Oh, that's cheating :) Nix can do the same thing! Derivations are just kept in the store until you garbage collect them. You can also configure multiple versions at the same time to present you with multiple binaries, which is what I was referring to.

> Again theory vs practice. In theory, sure, it depends on the plugin. In practice, almost every plugin lists every single released version to choose from. Which is much different from nix where the official choices are limited and you have to work to enable the rest.

In practice, nixpkgs supports every maintained version of most tools. Certainly far more tools than asdf can ever hope to maintain. If not, there's an overlay or flake out there to support it. Can you come out with specific examples and a usecase?

Yup, the versions of the toolchain components required for a project to build should be specifiable at the project in an format actionable by the main build tool. Running a project should never require more than "git clone $project && $build-cmd".

It should never be Nix's business (or any other OS) to provide elements of a project's toolchain. Reciprocally, projects should go out of their way to not depend on OS installed toolchain components.

> It should never be Nix's business (or any other OS) to provide elements of a project's toolchain.

Why? I used to think the same way, but that's because of the scar tissue of all the tooling being terrible at accepting that build concerns and packaging concerns are one and the same.

Nix proves it and makes this ancient pain a non-issue: "My package depends on x, y and z, additionally, building it requires a, b, and c, please also make build dependencies available in my shell while I write code too". That's it.

> Running a project should never require more than "git clone $project && $build-cmd".

That's precisely what Nix allows you to achieve. Meanwhile doing this:

> Reciprocally, projects should go out of their way to not depend on OS installed toolchain components.

Means that you can never depend on anything you're not vendoring (read: maintaining a copy of, on your own). Or it means sacrificing productivity in the altar of shitty tools. Nix allows you to have your cake and eat it too.

Shared projects should not depend on a particular package manager. You may use Nix, but the next person might use something else because reasons. If you bind a project's lifecycle to a specific OS you'll be trading your convenience for those of others.
Nix, the package manager, is not an OS nor is it locked to one distro: it runs on any Linux distro, it natively runs on macOS, and it runs on WSL.

It is also not a package manager like "apt", "dnf" or "pacman" as it does not fill the same niche. It does not even have to fill the same niche on every project.

As an example: at my job we're using it exclusively for optionally managing shared developer dependencies. Everyone is free to manage their own dependencies if they don't want or can't use Nix.
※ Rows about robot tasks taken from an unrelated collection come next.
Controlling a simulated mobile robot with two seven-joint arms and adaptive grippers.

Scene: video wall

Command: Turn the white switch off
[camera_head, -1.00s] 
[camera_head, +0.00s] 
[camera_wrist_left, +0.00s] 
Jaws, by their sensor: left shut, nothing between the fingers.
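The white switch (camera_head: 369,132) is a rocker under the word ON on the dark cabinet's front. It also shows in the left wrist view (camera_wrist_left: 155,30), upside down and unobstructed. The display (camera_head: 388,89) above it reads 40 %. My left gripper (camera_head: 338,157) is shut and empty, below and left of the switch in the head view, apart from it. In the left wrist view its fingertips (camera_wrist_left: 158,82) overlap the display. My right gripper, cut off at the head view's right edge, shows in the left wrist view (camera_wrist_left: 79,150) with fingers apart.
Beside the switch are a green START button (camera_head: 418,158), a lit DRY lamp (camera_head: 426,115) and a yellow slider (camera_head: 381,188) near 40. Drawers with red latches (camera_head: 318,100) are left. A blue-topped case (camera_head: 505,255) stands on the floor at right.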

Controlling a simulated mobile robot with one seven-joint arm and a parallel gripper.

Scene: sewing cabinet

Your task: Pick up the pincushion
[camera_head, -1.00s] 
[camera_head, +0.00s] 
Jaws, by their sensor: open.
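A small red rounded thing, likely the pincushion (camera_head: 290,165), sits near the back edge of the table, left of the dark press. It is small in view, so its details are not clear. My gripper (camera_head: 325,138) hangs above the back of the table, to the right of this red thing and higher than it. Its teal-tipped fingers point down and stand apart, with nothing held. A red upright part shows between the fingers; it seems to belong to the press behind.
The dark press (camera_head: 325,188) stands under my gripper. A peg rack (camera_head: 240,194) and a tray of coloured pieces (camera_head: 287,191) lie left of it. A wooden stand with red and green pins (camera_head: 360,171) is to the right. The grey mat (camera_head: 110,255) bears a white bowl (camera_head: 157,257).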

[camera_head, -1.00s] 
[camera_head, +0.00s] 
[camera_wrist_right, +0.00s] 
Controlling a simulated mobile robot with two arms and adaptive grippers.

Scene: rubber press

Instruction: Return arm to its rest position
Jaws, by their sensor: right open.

But a flake.nix is there so you can get everything configured for you automatically.

In a personal shared project of mine I use it for tracking developer and build dependencies, meaning that I can build the project through Nix without having any of the dependencies specific to this project installed globally on my machine, meaning I can work on other projects that use incompatible versions of the same library, and keep the project reproducible.

On my desktop and laptop I use it as part of NixOS (which is an OS), to configure both from a single, mostly-shared configuration I keep in Git, replacing a mountain of terrible Ansible and shell scripts that did not work even nearly as well.

You can also use it to generate Docker images, operating system ISO images, distribute your app as an AppImage, Snaps,... and many other things. And you get an actual programming language to do all that with all the tooling the community maintains for each usecase.

If you're just using it as an asdf replacement, as the comment you originally replied to compared it to, your project will not be any more locked in to Nix than it would be to asdf.

I see your point and will give the concept of Nix-as-a-build-platform-manager some more thought when imagining the "ultimate build system", something which comes to me every few weeks.
I think you're missing the point of nix. Unlike other systems, yes you can make it mix's business to provide that. And the threshold for "OS installed" becomes blurry enough that projects can include the definition of what they depend on from the system.
You're missing my point, that building a public project from source should not require you to have a specific package manager installed.
I don't believe there's any non-nixos project so integrated with nix that it's required. You'd need to show some example here. It's normally just a wrapper for the description of how to setup the system - which you can totally do on your own and that's how most projects roll: just a text description of dependencies / versions.
"project should be able to be built without nix" is reasonable.

"Nix shouldn't provide compiler toolchain" is not.

Nix's whole design is oriented around explicit description of inputs in programmatic descriptions of package.